* [RECORDED DATA]:

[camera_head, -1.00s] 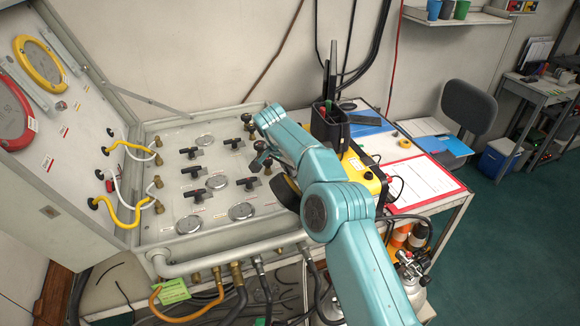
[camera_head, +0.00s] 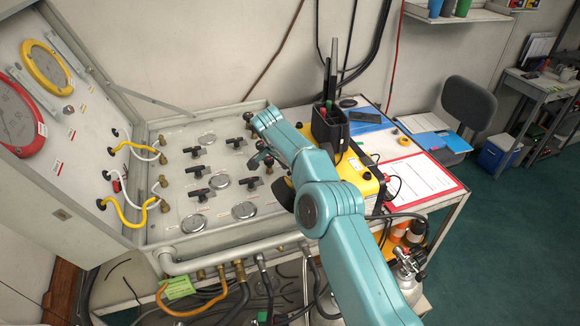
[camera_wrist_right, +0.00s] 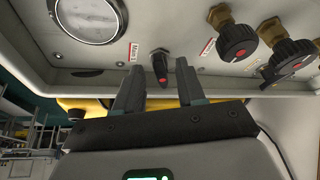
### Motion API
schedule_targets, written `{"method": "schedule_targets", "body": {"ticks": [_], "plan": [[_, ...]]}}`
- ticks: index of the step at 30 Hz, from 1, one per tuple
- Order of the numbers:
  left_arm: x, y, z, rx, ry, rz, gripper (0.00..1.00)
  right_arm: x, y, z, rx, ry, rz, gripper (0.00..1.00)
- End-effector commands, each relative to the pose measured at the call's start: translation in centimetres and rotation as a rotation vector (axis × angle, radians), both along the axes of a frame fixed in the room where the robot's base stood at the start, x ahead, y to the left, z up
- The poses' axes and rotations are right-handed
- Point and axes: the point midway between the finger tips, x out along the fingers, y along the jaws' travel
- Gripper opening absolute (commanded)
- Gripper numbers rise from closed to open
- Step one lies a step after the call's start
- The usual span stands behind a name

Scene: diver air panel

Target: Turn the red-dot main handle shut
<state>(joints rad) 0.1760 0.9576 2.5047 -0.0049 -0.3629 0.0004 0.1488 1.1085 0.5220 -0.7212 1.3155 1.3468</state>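In the right wrist view, the black main handle (camera_wrist_right: 160,66) with a red dot at its end stands on the light grey panel (camera_wrist_right: 205,62), beside a label reading Main. My right gripper (camera_wrist_right: 160,84) is open, with one dark finger on each side of the handle. I see gaps on both sides and cannot tell any contact. In the head view, my teal right arm reaches over the panel (camera_head: 165,232), with the gripper (camera_head: 262,162) low at its right part. The arm and gripper cover that area, and I cannot pick out the main handle there. My left gripper is not in view.
Several black valve handles (camera_head: 193,151) and round gauges (camera_head: 194,223) cover the panel. Round black knobs (camera_wrist_right: 238,40) stand to the right in the wrist view. A yellow case (camera_head: 362,178) and a black pen holder (camera_head: 329,126) stand right of the panel, near my arm.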

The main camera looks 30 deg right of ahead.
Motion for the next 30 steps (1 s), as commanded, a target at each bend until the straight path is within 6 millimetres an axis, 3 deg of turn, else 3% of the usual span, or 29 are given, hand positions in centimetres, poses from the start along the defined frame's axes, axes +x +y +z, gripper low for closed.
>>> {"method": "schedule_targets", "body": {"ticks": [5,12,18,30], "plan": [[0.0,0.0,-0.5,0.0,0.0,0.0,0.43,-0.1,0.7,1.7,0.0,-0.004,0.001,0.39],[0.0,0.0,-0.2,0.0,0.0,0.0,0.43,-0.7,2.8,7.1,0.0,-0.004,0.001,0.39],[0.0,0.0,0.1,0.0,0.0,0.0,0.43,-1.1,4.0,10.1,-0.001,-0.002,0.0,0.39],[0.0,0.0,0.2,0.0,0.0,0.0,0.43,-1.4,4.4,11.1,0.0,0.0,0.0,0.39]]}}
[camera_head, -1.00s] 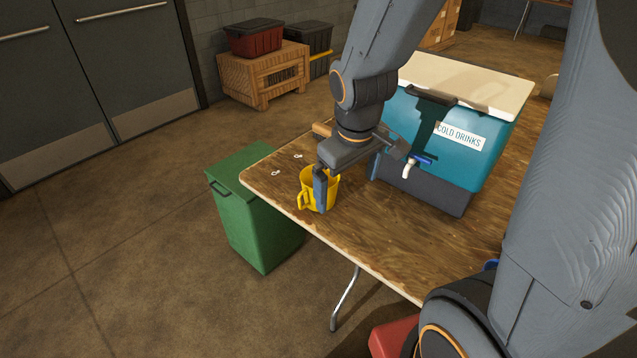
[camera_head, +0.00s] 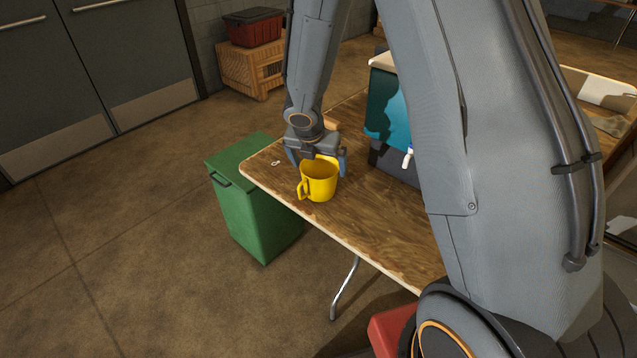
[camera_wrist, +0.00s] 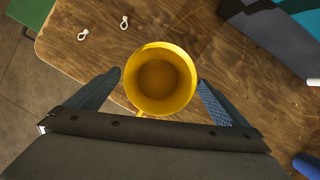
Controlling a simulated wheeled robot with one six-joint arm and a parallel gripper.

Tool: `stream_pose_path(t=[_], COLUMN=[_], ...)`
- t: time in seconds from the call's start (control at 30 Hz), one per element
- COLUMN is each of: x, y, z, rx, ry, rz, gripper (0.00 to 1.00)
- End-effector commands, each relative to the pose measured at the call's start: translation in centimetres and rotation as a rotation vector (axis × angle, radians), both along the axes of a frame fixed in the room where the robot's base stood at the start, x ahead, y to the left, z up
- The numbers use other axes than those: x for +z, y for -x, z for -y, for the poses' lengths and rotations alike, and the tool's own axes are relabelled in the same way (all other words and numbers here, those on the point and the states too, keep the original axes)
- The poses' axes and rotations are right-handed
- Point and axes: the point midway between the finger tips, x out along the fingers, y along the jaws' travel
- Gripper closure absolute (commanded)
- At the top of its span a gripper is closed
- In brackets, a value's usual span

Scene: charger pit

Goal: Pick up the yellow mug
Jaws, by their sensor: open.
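The yellow mug (camera_head: 319,182) stands upright on the wooden table (camera_head: 370,228) near its front left corner, with its handle toward the lower left in the head view. In the wrist view I look down into the empty yellow mug (camera_wrist: 160,79); its handle is mostly hidden by my gripper's body. My gripper (camera_head: 318,165) is just behind and above the mug in the head view. In the wrist view my open gripper (camera_wrist: 160,85) has one finger on each side of the mug's near half, with a small gap showing on each side.
A teal drinks cooler (camera_head: 388,110) with a white tap stands to the right of the mug, partly hidden by my arm. A green bin (camera_head: 258,205) stands below the table's left end. Two small white hooks (camera_wrist: 124,22) lie near the table edge.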

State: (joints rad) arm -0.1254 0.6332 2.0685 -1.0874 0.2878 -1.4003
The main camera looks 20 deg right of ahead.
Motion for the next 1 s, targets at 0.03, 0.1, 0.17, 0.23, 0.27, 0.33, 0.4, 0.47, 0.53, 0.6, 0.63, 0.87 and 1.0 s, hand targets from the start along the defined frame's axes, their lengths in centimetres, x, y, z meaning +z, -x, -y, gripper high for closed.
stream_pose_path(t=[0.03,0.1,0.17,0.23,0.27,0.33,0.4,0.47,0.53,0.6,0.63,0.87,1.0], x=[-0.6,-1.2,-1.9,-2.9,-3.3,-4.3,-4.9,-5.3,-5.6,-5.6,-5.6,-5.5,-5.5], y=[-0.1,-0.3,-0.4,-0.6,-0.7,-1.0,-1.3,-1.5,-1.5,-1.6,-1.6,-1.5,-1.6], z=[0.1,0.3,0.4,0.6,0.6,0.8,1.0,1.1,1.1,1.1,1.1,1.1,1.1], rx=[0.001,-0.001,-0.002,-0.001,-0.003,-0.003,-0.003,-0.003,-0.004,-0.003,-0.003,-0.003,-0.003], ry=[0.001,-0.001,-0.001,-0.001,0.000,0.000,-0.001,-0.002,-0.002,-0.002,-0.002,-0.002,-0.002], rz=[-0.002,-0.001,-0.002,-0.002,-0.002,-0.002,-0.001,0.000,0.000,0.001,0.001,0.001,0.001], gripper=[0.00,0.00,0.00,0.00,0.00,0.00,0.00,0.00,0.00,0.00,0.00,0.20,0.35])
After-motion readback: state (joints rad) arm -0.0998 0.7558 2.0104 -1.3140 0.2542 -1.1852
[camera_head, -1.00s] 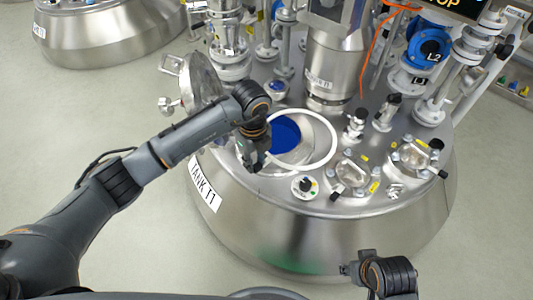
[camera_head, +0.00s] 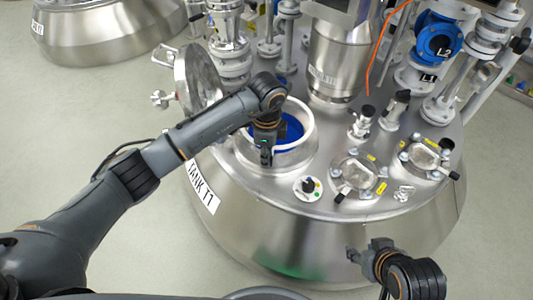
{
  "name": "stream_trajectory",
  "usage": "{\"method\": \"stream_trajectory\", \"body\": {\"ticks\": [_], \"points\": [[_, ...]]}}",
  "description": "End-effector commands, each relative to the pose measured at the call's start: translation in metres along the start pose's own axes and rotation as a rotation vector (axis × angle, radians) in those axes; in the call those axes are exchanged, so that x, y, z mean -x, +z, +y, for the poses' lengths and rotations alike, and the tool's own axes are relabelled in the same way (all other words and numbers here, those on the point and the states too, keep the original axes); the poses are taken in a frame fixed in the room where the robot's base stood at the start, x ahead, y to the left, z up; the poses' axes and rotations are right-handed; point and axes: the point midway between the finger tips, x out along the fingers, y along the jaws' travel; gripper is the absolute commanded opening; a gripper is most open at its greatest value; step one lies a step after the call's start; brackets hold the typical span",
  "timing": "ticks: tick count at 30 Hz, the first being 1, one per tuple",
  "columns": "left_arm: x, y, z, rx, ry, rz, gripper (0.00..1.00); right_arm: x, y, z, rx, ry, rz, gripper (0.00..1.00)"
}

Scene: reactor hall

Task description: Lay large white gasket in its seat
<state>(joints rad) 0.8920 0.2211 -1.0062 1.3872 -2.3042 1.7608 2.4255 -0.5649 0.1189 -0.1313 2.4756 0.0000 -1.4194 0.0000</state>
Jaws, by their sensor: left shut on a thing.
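The large white gasket (camera_head: 312,127) is a pale ring around the blue-looking opening (camera_head: 292,130) on top of the tank. It lies over or just above the metal neck (camera_head: 300,157) of that opening; I cannot tell whether it touches all round. My left gripper (camera_head: 265,153) points down at the ring's near-left side and is shut on it. The gripper and wrist hide the ring's left part. My right gripper (camera_head: 364,252) is low in front of the tank, apart from the gasket; its jaw gap is unclear.
The opened round lid (camera_head: 197,80) stands left of the opening. A small round fitting with a black knob (camera_head: 308,186), sight-glass fittings (camera_head: 356,172) and small valves (camera_head: 362,120) are close by on the tank top. A wide metal column (camera_head: 334,65) rises behind.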

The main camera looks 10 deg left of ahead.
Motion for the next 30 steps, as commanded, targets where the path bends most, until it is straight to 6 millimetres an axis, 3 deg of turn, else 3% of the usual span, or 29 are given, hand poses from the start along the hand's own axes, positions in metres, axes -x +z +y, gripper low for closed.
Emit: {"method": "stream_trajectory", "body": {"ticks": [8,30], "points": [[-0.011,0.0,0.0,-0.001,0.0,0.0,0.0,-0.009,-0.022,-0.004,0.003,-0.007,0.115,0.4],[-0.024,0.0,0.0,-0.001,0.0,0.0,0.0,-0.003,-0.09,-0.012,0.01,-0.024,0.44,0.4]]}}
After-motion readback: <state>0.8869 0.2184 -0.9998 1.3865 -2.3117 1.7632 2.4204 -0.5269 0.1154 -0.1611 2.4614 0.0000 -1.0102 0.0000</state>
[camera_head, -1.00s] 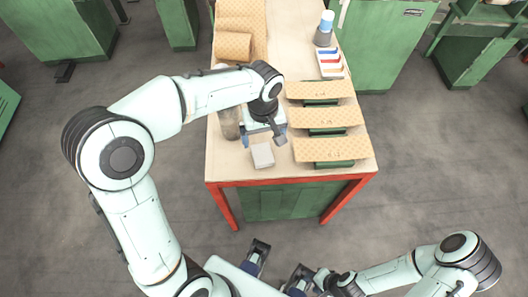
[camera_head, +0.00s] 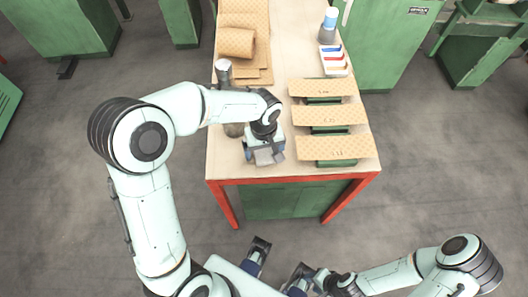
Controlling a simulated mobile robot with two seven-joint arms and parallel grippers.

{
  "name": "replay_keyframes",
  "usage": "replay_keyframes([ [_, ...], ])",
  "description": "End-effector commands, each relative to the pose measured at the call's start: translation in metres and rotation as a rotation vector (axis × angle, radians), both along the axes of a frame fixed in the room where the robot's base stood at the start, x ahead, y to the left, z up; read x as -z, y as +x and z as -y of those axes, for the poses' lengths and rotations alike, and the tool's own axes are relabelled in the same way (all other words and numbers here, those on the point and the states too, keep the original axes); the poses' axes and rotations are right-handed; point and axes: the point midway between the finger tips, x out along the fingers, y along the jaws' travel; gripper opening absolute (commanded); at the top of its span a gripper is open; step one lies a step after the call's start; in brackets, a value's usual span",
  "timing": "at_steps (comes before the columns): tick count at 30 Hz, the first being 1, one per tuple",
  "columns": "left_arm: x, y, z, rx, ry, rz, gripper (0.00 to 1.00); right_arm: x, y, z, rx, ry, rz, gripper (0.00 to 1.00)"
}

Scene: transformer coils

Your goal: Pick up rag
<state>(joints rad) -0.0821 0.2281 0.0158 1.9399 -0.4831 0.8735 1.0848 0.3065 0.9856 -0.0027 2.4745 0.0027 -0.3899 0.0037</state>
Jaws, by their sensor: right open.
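The rag (camera_head: 265,157), a small pale grey folded square, lies near the front left edge of the workbench. My left gripper (camera_head: 264,154) points down right over it, with one finger on each side. The gripper covers much of the rag. I cannot tell whether the fingers are pressed on it or apart from it. My right gripper (camera_head: 280,260) is open and empty, low in front of the bench.
The workbench (camera_head: 227,170) has a red front edge. Three tan boards on green blocks (camera_head: 335,148) stand to the right of the rag. A bottle (camera_head: 224,72) and tan rolled material (camera_head: 236,42) are behind. A tray (camera_head: 333,60) and a blue-capped bottle (camera_head: 328,25) stand at the back right.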

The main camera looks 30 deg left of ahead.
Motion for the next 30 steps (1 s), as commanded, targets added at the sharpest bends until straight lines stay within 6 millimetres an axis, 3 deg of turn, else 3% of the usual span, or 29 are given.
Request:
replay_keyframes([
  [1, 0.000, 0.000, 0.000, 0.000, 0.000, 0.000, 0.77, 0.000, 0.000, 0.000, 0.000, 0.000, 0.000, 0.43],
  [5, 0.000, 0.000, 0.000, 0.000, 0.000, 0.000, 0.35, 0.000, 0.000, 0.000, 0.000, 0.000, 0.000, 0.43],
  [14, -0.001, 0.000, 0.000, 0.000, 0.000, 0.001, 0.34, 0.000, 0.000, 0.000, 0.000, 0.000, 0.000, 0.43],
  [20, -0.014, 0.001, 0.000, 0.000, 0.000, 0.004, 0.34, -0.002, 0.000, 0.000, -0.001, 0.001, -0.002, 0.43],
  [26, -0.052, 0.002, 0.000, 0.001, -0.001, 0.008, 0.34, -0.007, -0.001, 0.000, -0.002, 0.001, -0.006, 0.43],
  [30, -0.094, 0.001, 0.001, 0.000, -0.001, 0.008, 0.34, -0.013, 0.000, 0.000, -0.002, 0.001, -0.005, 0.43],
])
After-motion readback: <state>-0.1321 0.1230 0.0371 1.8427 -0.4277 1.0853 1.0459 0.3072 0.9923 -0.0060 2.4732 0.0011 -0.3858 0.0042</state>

* [STATED TASK]: Extract the lines of the preceding material that run from the line with "(0.00 to 1.00);" through the line with "<state>(joints rad) -0.0821", inclusive, reproducing them exactly and adding nothing.

* [SOLUTION TO THIS PROBLEM]:
  "columns": "left_arm: x, y, z, rx, ry, rz, gripper (0.00 to 1.00); right_arm: x, y, z, rx, ry, rz, gripper (0.00 to 1.00)"
}

Scene: transformer coils

Your goal: Pick up rag
<state>(joints rad) -0.0821 0.2281 0.0158 1.9399 -0.4831 0.8735 1.0848 0.3065 0.9856 -0.0027 2.4745 0.0027 -0.3899 0.0037</state>

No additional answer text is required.